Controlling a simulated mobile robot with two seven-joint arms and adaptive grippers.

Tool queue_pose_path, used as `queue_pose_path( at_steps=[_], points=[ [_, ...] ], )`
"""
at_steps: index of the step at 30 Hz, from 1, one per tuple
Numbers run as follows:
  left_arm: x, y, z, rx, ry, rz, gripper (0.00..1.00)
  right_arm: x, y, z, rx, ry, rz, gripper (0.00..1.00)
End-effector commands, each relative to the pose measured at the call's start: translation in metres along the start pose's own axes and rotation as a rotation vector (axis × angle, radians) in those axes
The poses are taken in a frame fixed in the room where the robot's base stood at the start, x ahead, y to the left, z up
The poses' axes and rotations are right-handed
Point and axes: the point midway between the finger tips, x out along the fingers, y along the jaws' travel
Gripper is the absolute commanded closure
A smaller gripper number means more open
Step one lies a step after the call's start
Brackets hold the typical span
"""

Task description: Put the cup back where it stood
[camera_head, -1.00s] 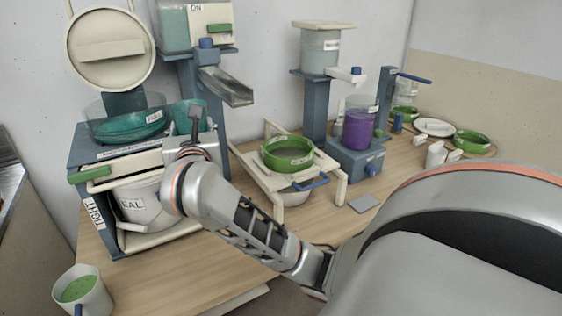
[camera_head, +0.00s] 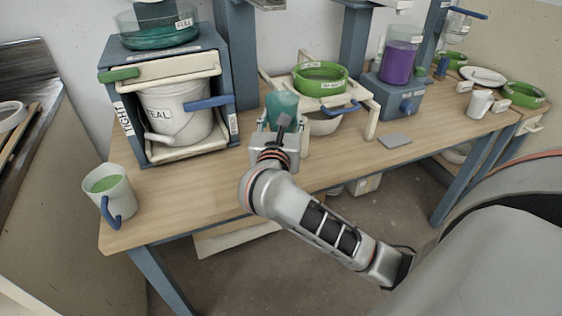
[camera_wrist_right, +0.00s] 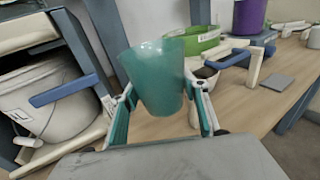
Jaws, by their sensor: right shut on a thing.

▸ What you are asked to do
In the listing above, find the line with "at_steps: index of" and the line with "[camera_head, +0.00s]". Copy exactly those two and every line between, without the pictures.

▸ Output below
at_steps: index of the step at 30 Hz, from 1, one per tuple
Numbers run as follows:
  left_arm: x, y, z, rx, ry, rz, gripper (0.00..1.00)
  right_arm: x, y, z, rx, ry, rz, gripper (0.00..1.00)
End-effector commands, each relative to the pose measured at the call's start: translation in metres along the start pose's own axes and rotation as a rotation vector (axis × angle, radians) in those axes
The poses are taken in a frame fixed in the room where the robot's base stood at the start, x ahead, y to the left, z up
The poses' axes and rotations are right-handed
Point and axes: the point midway between the finger tips, x out along the fingers, y along the jaws' travel
Gripper is the absolute commanded closure
A smaller gripper number means more open
Step one lies a step after the call's start
Brackets hold the typical span
"""

Task description: Put the cup back where it stood
[camera_head, -1.00s] 
[camera_head, +0.00s] 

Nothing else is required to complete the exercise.